Contra Mozilla

Wednesday, April 23, 2014

TMM: Women and Wages in the Workplace

It is considered a blasphemy against the secular sensitivities to say anything against women in the workplace. Allow me to therefore make a brief contrarian observation. While I don't oppose a woman's "right to work" (that's a job for labor unions), I do question whether an integrated workplace is necessarily a good thing. The progressive party line, parroted by so many "free-thinkers," is that equality is a good thing, and thus that it must be encouraged wherever possible, and sometimes forced when impractical.

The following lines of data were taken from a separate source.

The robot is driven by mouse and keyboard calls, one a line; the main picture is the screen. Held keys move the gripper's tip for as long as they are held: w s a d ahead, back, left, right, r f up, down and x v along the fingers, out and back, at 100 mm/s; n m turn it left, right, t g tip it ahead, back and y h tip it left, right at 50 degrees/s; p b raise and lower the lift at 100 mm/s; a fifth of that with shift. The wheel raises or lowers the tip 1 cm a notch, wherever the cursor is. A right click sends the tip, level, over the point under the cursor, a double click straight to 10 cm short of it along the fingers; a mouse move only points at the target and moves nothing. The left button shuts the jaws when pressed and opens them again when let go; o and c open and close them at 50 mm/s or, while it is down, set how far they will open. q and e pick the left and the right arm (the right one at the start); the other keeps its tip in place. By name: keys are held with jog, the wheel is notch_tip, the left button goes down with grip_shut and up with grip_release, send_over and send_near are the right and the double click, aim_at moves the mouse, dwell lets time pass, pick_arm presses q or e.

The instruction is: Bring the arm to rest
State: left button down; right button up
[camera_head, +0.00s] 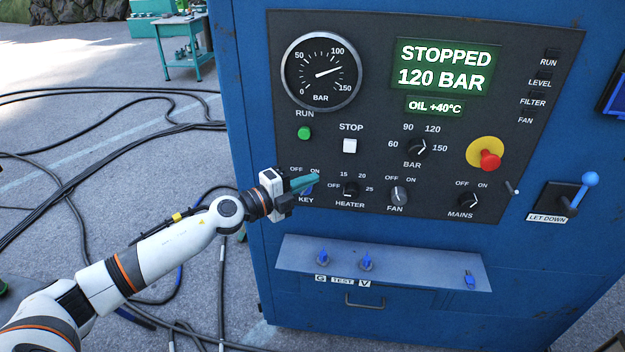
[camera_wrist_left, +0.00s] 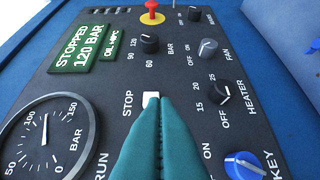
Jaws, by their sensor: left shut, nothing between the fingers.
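My left arm comes in from the left. My left gripper (camera_head: 316,178) has teal fingers closed together with nothing between them. It is in front of the lower left of the control panel (camera_head: 375,110), partly covering the blue key switch (camera_head: 308,191). In the left wrist view the shut fingertips (camera_wrist_left: 160,100) overlap the edge of the white STOP button (camera_wrist_left: 151,97); contact cannot be told. The key switch (camera_wrist_left: 245,166) is to the right of the fingers there. My right gripper is in neither view.
The display (camera_head: 445,68) reads STOPPED, 120 BAR, and the gauge (camera_head: 321,71) needle points near 120. A ledge with blue fittings (camera_head: 385,262) juts out below the panel. A blue-handled lever (camera_head: 580,190) stands at right. Black cables (camera_head: 75,185) lie on the ground at left.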

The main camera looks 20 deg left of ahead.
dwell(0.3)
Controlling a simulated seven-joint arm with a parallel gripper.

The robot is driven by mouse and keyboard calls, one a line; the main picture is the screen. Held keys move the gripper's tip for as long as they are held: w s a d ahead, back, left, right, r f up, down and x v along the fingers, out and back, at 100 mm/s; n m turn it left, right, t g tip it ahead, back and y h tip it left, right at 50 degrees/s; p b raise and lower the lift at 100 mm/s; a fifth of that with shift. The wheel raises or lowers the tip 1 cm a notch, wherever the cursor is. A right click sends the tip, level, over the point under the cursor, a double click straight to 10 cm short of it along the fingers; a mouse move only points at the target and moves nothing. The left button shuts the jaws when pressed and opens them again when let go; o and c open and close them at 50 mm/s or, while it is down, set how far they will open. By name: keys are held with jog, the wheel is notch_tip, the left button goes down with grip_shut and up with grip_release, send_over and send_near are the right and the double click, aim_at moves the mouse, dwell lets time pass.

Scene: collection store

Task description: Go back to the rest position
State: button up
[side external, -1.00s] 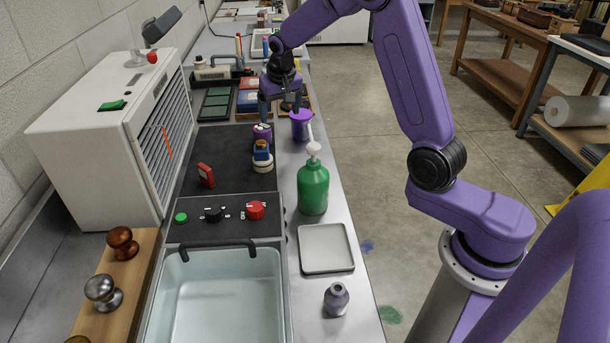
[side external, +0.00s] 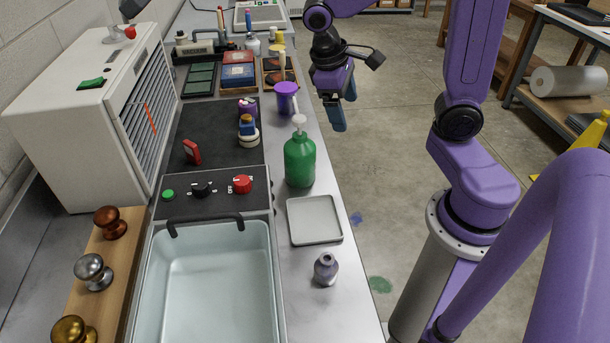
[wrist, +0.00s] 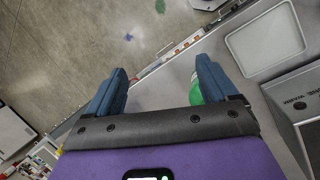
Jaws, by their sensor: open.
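My gripper (side external: 338,112) is in the side external view, beyond the right edge of the bench, over the floor. Its blue fingers point down and are apart, with nothing between them. In the wrist view my gripper (wrist: 158,88) shows both fingers spread wide, with bare floor and the bench edge beyond them. A green pump bottle (side external: 300,160) stands upright on the bench, to the left of and nearer the camera than my gripper. Part of the bottle shows behind the right finger in the wrist view (wrist: 195,92).
A purple cup (side external: 286,97) stands near the bench edge. A square grey tray (side external: 314,220) and a small grey bottle (side external: 326,268) are nearer the camera. A pale sink basin (side external: 209,290) is at the front. The floor right of the bench is clear around the gripper.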

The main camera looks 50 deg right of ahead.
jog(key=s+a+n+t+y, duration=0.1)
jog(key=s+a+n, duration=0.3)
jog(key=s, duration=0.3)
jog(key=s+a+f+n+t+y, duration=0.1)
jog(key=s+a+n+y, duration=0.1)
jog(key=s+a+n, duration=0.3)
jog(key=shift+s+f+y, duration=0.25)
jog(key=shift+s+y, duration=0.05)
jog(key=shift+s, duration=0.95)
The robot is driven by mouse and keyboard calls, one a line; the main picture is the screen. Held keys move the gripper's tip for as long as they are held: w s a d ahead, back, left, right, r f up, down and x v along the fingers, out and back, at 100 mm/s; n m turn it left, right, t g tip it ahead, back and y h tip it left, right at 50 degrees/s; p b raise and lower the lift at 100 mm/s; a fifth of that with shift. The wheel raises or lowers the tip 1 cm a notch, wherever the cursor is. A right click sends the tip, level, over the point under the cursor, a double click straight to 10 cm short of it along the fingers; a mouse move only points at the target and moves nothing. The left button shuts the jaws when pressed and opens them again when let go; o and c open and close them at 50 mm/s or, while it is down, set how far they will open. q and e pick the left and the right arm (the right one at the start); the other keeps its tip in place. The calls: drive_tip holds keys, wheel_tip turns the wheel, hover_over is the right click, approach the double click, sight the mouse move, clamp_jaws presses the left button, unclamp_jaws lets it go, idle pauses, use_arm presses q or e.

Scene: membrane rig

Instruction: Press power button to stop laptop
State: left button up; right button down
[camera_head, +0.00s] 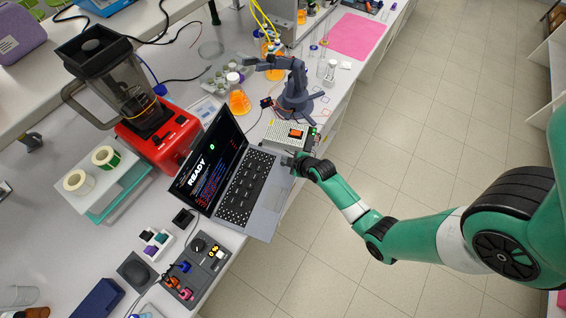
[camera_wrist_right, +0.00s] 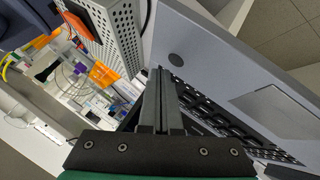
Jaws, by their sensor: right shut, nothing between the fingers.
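The open grey laptop (camera_head: 262,208) stands near the table's edge; its dark screen (camera_head: 208,165) reads "READY". My right gripper (camera_head: 291,160) is shut and empty, over the laptop's upper right corner beside the keyboard. In the right wrist view the shut fingertips (camera_wrist_right: 161,73) are close to a dark round power button (camera_wrist_right: 175,60) on the grey deck (camera_wrist_right: 215,58). I cannot tell whether they touch the deck. In the head view the button is not discernible near the gripper. My left gripper is not in view.
A perforated box (camera_wrist_right: 120,35) with an orange top part stands right beside the laptop corner. A small grey-blue desktop arm (camera_head: 294,92) is behind it. A red blender (camera_head: 160,140) stands behind the screen. A control panel (camera_head: 196,268) lies in front. Open floor is to the right.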

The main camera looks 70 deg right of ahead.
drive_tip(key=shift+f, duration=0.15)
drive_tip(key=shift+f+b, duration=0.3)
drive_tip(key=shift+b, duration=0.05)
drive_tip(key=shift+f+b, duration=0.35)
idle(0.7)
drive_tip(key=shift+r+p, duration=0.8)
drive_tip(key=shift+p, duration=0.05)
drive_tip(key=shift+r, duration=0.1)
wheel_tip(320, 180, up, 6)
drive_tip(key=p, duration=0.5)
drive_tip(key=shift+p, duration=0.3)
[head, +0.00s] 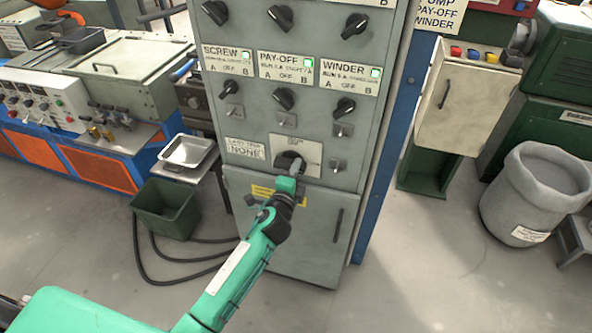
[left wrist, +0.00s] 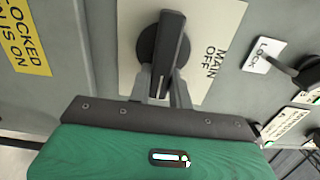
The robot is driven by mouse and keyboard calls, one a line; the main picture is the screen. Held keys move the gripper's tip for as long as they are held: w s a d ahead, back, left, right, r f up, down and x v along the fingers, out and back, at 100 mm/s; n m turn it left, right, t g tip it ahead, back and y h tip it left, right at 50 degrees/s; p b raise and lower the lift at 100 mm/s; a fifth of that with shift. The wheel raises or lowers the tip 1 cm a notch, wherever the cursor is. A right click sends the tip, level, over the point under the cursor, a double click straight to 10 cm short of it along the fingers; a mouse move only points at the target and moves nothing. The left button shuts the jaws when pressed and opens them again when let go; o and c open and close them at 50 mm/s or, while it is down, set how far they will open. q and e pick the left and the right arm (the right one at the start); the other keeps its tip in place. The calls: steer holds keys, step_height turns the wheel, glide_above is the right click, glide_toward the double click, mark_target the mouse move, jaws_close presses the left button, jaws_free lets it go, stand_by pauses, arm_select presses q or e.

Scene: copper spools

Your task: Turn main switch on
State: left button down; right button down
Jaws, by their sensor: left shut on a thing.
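The main switch (head: 287,158) is a black rotary handle on a round base, on a cream plate low on the grey control cabinet. In the left wrist view the handle of the main switch (left wrist: 170,42) stands out from its base beside the words MAIN OFF. My left gripper (head: 295,169) reaches up to the switch from below. In the left wrist view the fingers of my left gripper (left wrist: 163,86) are on both sides of the handle, shut on it. The handle's lower end is partly hidden by the gripper. My right gripper is not in view.
The cabinet (head: 278,218) has several other black knobs above the switch and a LOCK-labelled knob (left wrist: 306,72) near it. A green bin (head: 165,208) and metal tray (head: 187,152) stand left. A grey barrel (head: 535,195) stands right. The floor at front right is clear.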

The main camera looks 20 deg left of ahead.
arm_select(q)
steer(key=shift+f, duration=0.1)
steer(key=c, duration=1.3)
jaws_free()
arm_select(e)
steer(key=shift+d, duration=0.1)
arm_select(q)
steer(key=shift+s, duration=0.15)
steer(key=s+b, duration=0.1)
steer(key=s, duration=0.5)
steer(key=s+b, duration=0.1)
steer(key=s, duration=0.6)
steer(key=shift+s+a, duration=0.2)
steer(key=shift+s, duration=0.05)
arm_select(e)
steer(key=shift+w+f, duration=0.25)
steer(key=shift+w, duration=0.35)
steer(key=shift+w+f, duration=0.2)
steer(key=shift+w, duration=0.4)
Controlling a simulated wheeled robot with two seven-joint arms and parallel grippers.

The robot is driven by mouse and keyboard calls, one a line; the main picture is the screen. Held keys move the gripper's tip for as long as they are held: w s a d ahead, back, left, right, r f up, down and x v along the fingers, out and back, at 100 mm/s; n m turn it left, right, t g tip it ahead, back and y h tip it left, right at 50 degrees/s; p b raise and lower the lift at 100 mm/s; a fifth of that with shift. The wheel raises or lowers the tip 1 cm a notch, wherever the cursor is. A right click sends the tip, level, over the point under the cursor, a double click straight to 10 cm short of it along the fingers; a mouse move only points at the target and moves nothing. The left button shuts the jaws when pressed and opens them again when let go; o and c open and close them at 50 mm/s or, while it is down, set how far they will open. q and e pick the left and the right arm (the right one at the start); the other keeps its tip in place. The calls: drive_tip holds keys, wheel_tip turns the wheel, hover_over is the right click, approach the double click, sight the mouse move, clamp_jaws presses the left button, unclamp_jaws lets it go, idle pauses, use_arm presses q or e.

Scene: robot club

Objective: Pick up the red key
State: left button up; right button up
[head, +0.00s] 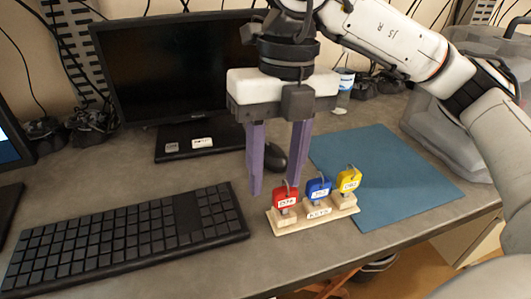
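A red key (285,199) with a white label stands upright on a small wooden holder (291,225) on the desk. A blue key (318,189) and a yellow key (349,180) stand to its right on the same holder. My right gripper (272,188) points down with its two purple fingers spread apart and nothing seen between them. Its fingertips are just behind and around the level of the red key's top in the picture; I cannot tell whether they touch it. My left gripper is not in view.
A black keyboard (128,237) lies to the left of the holder. A blue mat (385,170) lies to the right, with a grey translucent bin (445,125) beyond it. A monitor (180,65) and a dark mouse (274,158) are behind. The desk's front edge is close to the holder.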

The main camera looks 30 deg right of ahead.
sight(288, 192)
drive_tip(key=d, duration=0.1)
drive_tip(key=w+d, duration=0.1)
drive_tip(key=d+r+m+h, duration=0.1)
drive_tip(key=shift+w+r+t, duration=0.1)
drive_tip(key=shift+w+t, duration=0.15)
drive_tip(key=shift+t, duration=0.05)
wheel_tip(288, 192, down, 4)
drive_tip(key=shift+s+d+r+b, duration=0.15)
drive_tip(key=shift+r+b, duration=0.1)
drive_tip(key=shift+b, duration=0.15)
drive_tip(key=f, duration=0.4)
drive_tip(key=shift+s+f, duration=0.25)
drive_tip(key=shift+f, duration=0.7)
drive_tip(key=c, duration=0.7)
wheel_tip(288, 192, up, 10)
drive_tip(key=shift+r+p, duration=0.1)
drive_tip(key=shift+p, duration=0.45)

And, to the extent that this leads to equality of opportunity, it is mostly a good thing. Where it fosters commutative justice, so much the better. The problem is that more often that not, equality is less about commutative justice and more about quashing distributive justice. Thus, for example, there was a time when a "living wage" had been established for American men--and was dis-established by the outcry it caused among feminists [1]. It is debatable as to whether the abolition of this built-in wage difference brought about commutative justice--the progressive, feminist line is that it did, which must be why they now spend so much time whining about the myth of income inequality--but it is certain that the result was a reduction in distributive justice.

Men could not be the guaranteed breadwinners for their families, even when they were gainfully employed. Of course, in some families this task now falls to women, but in many more, particularly poor families, the result is the loss of a breadwinner.


[1] Source: Donna Steichen's essay on Feminism in Disorientation: The 13 "Isms" Which Will Send You to Intellectual La-La Land.